- GIVEN REQUEST: Would you output the whole listing below, exactly as it reads?

+===+

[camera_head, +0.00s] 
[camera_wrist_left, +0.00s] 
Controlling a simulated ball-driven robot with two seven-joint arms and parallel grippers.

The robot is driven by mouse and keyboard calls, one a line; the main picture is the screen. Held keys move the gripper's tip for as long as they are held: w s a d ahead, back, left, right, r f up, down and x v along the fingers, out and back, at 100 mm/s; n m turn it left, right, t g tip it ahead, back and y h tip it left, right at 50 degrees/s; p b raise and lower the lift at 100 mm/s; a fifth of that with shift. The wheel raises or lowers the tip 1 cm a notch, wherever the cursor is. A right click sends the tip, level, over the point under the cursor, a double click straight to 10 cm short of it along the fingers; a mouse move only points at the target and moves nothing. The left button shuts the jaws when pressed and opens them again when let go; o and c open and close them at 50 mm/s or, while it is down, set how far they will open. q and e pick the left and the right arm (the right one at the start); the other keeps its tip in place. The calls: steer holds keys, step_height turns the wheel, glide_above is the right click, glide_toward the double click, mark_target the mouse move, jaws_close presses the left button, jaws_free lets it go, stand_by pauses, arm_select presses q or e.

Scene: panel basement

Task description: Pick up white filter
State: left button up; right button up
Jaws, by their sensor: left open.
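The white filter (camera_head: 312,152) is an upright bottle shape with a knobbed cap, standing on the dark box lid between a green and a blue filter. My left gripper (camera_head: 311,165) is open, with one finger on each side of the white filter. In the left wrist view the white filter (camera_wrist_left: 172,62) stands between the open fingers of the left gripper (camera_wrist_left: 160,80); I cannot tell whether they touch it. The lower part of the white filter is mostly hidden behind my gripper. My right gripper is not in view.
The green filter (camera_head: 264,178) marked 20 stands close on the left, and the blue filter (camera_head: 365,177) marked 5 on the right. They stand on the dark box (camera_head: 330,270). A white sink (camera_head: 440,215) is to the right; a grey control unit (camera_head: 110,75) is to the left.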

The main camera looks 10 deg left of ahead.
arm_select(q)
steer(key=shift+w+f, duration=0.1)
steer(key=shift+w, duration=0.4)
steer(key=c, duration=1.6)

+===+

- TASK RESPONSE:
[camera_head, +0.00s] 
[camera_wrist_left, +0.00s] 
Controlling a simulated ball-driven robot with two seven-joint arms and parallel grippers.

The robot is driven by mouse and keyboard calls, one a line; the main picture is the screen. Held keys move the gripper's tip for as long as they are held: w s a d ahead, back, left, right, r f up, down and x v along the fingers, out and back, at 100 mm/s; n m turn it left, right, t g tip it ahead, back and y h tip it left, right at 50 degrees/s; p b raise and lower the lift at 100 mm/s; a fifth of that with shift. The wheel raises or lowers the tip 1 cm a notch, wherever the cursor is. A right click sends the tip, level, over the point under the cursor, a double click straight to 10 cm short of it along the fingers; a mouse move only points at the target and moves nothing. The left button shuts the jaws when pressed and opens them again when let go; o and c open and close them at 50 mm/s or, while it is down, set how far they will open. q and e pick the left and the right arm (the right one at the start); the other keeps its tip in place. The calls: steer holds keys, step_height turns the wheel, glide_above is the right click, glide_toward the double click, mark_target the mouse move, jaws_close presses the left button, jaws_free lets it go, stand_by pauses, arm_select presses q or e.

Scene: panel basement

Task description: Pick up white filter
State: left button up; right button up
Jaws, by their sensor: left open.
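The white filter (camera_head: 312,152) is an upright bottle shape with a knobbed cap, standing on the dark box lid between a green and a blue filter. My left gripper (camera_head: 311,165) is open, with one finger on each side of the white filter. In the left wrist view the white filter (camera_wrist_left: 172,62) stands between the open fingers of the left gripper (camera_wrist_left: 160,80); I cannot tell whether they touch it. The lower part of the white filter is mostly hidden behind my gripper. My right gripper is not in view.
The green filter (camera_head: 264,178) marked 20 stands close on the left, and the blue filter (camera_head: 365,177) marked 5 on the right. They stand on the dark box (camera_head: 330,270). A white sink (camera_head: 440,215) is to the right; a grey control unit (camera_head: 110,75) is to the left.

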The main camera looks 10 deg left of ahead.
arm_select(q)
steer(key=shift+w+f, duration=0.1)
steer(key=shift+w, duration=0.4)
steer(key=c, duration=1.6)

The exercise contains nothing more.